Отдельное счастье – диалоги. Они потом собираются пестрыми лоскутами в разноцветный плед и греют тебя зимними вечерами.
– Дочери двадцать один, живет отдельно, с молодым человеком.
– Ревнуете?
– Совсем не ревную. Отвечаю на каждый ее звонок дежурным «пора ехать убивать?» Она сразу пугается: нет, папочка, ну что ты, я по другому поводу звоню.
Трепетная девушка просит остановить микроавтобус, чтобы полюбоваться телятами.
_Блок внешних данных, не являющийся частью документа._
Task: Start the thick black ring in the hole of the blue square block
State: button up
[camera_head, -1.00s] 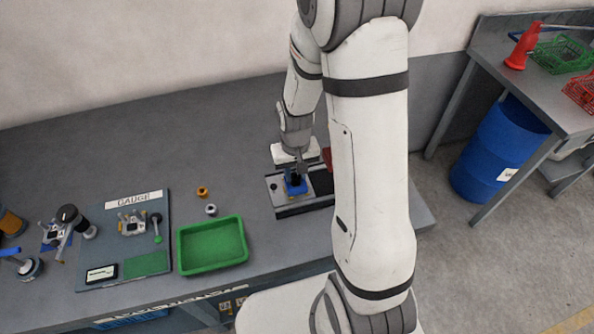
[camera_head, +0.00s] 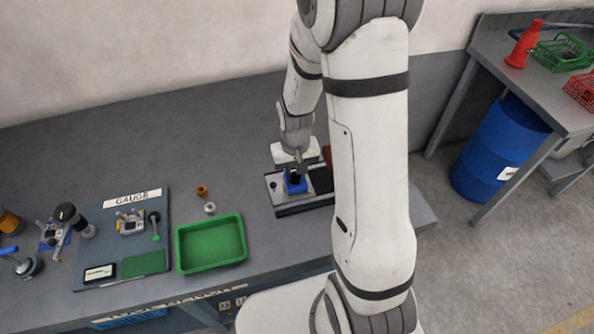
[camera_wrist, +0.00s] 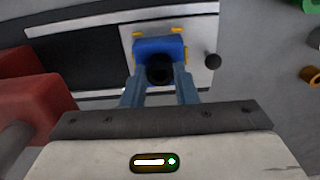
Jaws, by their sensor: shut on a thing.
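The blue square block (camera_wrist: 148,46) sits on a light plate, with small yellow pieces around it, and the block also shows in the head view (camera_head: 290,187). My gripper (camera_wrist: 160,80) is shut on the thick black ring (camera_wrist: 159,70), which is between its fingertips. The ring overlaps the near part of the block in the wrist view, over or at its hole. I cannot tell whether the ring is inside the hole, because the fingers and ring hide it. In the head view my gripper (camera_head: 297,172) points down at the block.
A green tray (camera_head: 180,258), a brass ring (camera_head: 202,191) and a silver ring (camera_head: 210,208) are to the left. The gauge board (camera_head: 100,206) lies farther left. A red block (camera_wrist: 40,110) stands close left of my gripper, and a black knob (camera_wrist: 212,61) is right.

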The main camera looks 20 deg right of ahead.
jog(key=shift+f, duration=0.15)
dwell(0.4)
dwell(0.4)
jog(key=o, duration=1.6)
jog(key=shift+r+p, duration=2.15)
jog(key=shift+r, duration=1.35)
– Ах, какие они у вас хорошенькие! Какие глазастые! А реснички-то, реснички! И худенькие такие! Я бы даже сказала – грациозные. Вымя маленькое, аккуратное, еле разглядишь.
Водитель, не вытерпев:
– Это не вымя!!!
Обсуждение «оллинклюзива» по-кавказски:
– Спа с мангалом!!!
– Как это место называется?
– Ехегнадзор.
– Какой надзор?
– Вы попробовали картофель? Он был чересчур альденте. Я бы даже сказал – с эффектом грядки.
Из подслушанного. Старенькая бабушка вслед деревенской моднице:
– Ты посмотри на нее! Ходит в трусах!
Внучка, закатив глаза:
– Бабо, это мини.
– Инчини? (Чтотакоэ?)
– Ну, короткая такая юбка. Не все, что выше колена, – трусы.
Не обходится без замечаний:
– Наринэ, вы сегодня поступили неосмотрительно, упомянув при мужчинах об импотенции.(Обсуждалась импотенция коррумпированной власти.)
– Почему неосмотрительно?
– Это то же самое, что упоминать при женщинах о фригидности. О больном нужно уметь молчать!